In college, I continued to pursue language studies, both for class and on my own time. For class, I studied Italian literature, as well as Latin and Ancient Greek. On my own, I learned a few words of Biblical Hebrew as a freshman and then got into Wagnerian opera big time as a junior. Once again, I was learning large chunks of libretto by heart, and this time the German started to make sense using only translations—no dictionaries or grammar books. I also picked up some Icelandic from the Poetic Eddas and some Old English from the epic Beowulf.
Since then, I've been through so much change. My grandmother passed away seven years ago, and I know now how large a role she played in my life, having been a fixture from birth. I lost a cousin in a fatal car accident, and learned for the third time how short life can be. I lost my uncle in the World Trade Center eleven years ago and have seen my large, closely knit extended family torn apart by grief and strife, and known that both sides are in pain because of it. I was once a Catholic, but I stopped going to church a long time ago—when I stopped finding answers to my questions in Sunday sermons—when I started having questions that were not brought up in Sunday sermons. I've questioned God, justice, life, religion, psychology, subjectivity, reality, suffering. In short, the entire foundation on which my life had been built has broken down. My coming of age was distinctly marked by change, both real and symbolic. But I asked questions. And I have found people who could find complex answers to some of those questions. I did not do the traditional thing. I did not go directly from college to work or to grad school. I did go, however, to the works of artists, scholars, filmmakers, and philosophers who had passed that way and had asked the same questions before me. I have found answers, at least a few working answers. I once stood in a pile of rubble. But the cloud of dust has cleared. And like the skinny Englishman and the title character at the end of Zorba the Greek, I laugh!

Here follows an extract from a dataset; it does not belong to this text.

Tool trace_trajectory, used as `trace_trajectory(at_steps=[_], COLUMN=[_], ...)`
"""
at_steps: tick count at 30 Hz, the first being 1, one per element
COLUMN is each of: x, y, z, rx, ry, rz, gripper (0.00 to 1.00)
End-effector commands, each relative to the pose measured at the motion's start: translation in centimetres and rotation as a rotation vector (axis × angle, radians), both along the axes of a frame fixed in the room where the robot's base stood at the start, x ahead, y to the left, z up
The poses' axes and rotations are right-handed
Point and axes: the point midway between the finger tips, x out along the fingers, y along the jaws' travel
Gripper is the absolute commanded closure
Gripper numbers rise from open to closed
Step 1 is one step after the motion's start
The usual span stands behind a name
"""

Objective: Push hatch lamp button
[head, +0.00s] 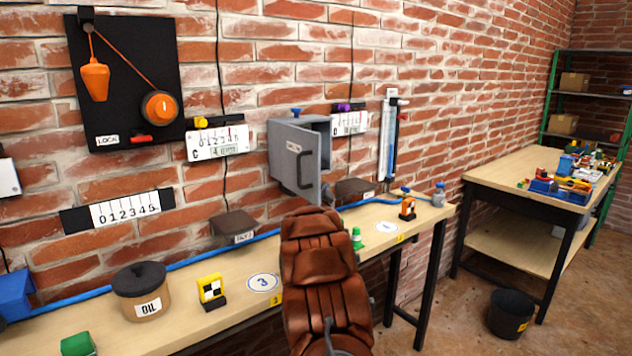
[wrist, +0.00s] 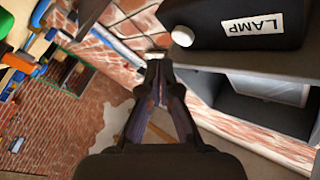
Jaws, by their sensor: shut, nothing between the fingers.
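In the wrist view, a black housing (wrist: 212,22) carries a white LAMP label, upside down. A round white button (wrist: 182,36) sits at its left end. My gripper (wrist: 158,66) is shut and empty, with its tips just below and left of the button in the picture. They look apart from it, but I cannot tell the depth gap. Below the housing is the open grey hatch box (wrist: 225,103). In the head view, the hatch door (head: 292,165) stands open on the brick wall. My arm hides the gripper there, and I cannot make out the lamp button.
A wooden bench (head: 190,330) runs below the hatch with an oil pot (head: 148,308), a yellow marker block (head: 211,290) and a blue hose. Number gauges hang on the wall. A second table (head: 500,178) and a black bin (head: 508,312) stand at right.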

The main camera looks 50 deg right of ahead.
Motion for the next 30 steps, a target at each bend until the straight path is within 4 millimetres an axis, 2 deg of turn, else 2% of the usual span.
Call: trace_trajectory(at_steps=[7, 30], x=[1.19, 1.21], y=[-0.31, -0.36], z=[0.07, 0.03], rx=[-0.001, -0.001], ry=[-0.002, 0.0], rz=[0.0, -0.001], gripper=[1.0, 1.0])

In the end, the ten year goal I set for myself has not come true. I am not on Broadway or at Lincoln Center singing Camelot or Rigoletto. But I am really happy with the course of my life anyway. I did the Bohemian artsy thing, like any young artist should do. I set out with a career plan, with a variety of plans actually, but I changed when time changed. I haven't tried to force my way headfirst through a wall. I feel at peace. I'm following the Dao, and am in harmony my own nature, which makes me much happier than trying to become an opera singer or a literary scholar. I know more about myself and what to expect from myself than I did ten years ago. Looking back, I think I can see where my natural talent was all along. And I think I have a few ways to go about my goals in life using those talents in particular.
So like Arthur at the beginning of Lerner and Loewe's play, it can't be said that I've achieved my destiny; I've "stumbled upon it." And like Arthur at the end of the play, I haven't let disappointment and destruction break my spirit. I look forward to a future where, in spite of tremendous labor against the darkness, there is hope for the survival of a little bit of light. Impermanence does not deter me anymore. Positive action, whether it has meaning or not, and knowing it, is the solution. It's this that makes life worth living. It's this that gives meaning to the suffering which is everywhere. After many years, Camelot, with its resilience, still means something to me. And that meaning matters more to me than any dream I made for myself years ago.